Again, no mention of disloyalty. And although both the New York Times and the Washington Post took Block at his word in denying AIPAC’s involvement, Block was lying through his teeth. According to Stephen Walt, despite claiming that it had no role in the affair, AIPAC “leaned hard on some key senators behind-the-scenes and is now bragging that Obama is a ‘pushover.’”
But even Walt’s blog skirted the disloyalty issue. (In my review of Mearsheimer and Walt’s The Israel Lobby, I criticized them for going soft on the disloyalty issue.)
The only mention of the disloyalty issue I have been able to find in the MSM is Melanie Phillips’ column in The Spectator (London) titled “Exit, Spraying Venom.” Phillips quotes Freeman’s “passionate attachment to the views of a political faction in a foreign country” comment, describing his comments as a whole as a “gross libel against American Jews, through its false and malevolent accusation of untoward and uniquely powerful and damaging political power.” Phillips concludes:
“Given the unhinged hatred towards Israel and the Jews coursing through the west, which was given rocket fuel in the US by the Walt/Mearsheimer travesty which invested Jewish conspiracy theory with a wholly spurious aura of academic respectability, it was inevitable that if Freeman bit the dust the Jews would be blamed.”
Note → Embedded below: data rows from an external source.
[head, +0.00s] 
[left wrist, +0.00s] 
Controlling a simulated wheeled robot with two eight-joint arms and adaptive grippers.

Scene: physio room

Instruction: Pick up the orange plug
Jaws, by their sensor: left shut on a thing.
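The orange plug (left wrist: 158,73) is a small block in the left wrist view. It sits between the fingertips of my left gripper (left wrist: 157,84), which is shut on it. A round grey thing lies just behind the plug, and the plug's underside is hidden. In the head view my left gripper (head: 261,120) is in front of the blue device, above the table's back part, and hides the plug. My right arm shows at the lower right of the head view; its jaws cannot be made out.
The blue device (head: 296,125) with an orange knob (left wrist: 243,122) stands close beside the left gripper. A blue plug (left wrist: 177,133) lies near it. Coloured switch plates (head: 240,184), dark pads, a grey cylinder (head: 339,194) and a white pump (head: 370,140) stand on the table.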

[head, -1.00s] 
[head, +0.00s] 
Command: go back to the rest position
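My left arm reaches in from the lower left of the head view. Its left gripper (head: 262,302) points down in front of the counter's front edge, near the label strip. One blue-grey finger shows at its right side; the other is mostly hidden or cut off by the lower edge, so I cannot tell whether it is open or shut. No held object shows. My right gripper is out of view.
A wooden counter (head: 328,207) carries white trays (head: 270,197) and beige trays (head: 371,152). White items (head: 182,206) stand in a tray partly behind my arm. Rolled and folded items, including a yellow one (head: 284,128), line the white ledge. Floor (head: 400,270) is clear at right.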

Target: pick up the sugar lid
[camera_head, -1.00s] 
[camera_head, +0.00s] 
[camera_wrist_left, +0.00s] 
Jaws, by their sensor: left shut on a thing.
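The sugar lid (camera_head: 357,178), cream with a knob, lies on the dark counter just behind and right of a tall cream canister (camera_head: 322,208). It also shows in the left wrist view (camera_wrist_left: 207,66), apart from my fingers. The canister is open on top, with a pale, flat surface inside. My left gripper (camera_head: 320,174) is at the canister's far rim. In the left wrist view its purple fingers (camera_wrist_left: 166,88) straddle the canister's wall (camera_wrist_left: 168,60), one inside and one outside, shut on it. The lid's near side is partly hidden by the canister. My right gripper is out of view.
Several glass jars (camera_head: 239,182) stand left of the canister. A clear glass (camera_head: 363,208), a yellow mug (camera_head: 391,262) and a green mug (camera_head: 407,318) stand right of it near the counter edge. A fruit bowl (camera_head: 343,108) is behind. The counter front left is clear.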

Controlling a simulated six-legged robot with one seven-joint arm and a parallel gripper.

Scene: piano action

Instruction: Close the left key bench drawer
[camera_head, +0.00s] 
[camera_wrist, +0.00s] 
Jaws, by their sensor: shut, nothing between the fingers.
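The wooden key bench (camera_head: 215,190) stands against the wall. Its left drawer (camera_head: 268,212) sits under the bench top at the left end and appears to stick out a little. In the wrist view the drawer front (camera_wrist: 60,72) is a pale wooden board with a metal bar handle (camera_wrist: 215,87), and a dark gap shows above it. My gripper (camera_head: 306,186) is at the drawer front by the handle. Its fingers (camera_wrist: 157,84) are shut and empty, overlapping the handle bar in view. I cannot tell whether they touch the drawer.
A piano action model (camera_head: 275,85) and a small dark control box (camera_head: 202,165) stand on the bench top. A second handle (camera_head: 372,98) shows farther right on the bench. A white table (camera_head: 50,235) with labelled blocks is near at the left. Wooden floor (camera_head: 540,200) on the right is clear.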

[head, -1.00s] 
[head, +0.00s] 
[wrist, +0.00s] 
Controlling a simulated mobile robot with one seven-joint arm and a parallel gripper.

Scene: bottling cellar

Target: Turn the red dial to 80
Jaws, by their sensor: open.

Wow! Clearly Phillips is the one who is unhinged. But not for the first time. She has been quoted as believing while “individual Palestinians may deserve compassion, their cause amounts to Holocaust denial as a national project.”
In making his charges of disloyalty, Freeman’s comments must be understood as indicting not only the usual suspects, such as AIPAC and Daniel Pipes’ Middle East Forum (current home of Steve Rosen, the former AIPAC operative who is being tried for espionage on behalf of Israel and was the first to flag Freeman’s appointment).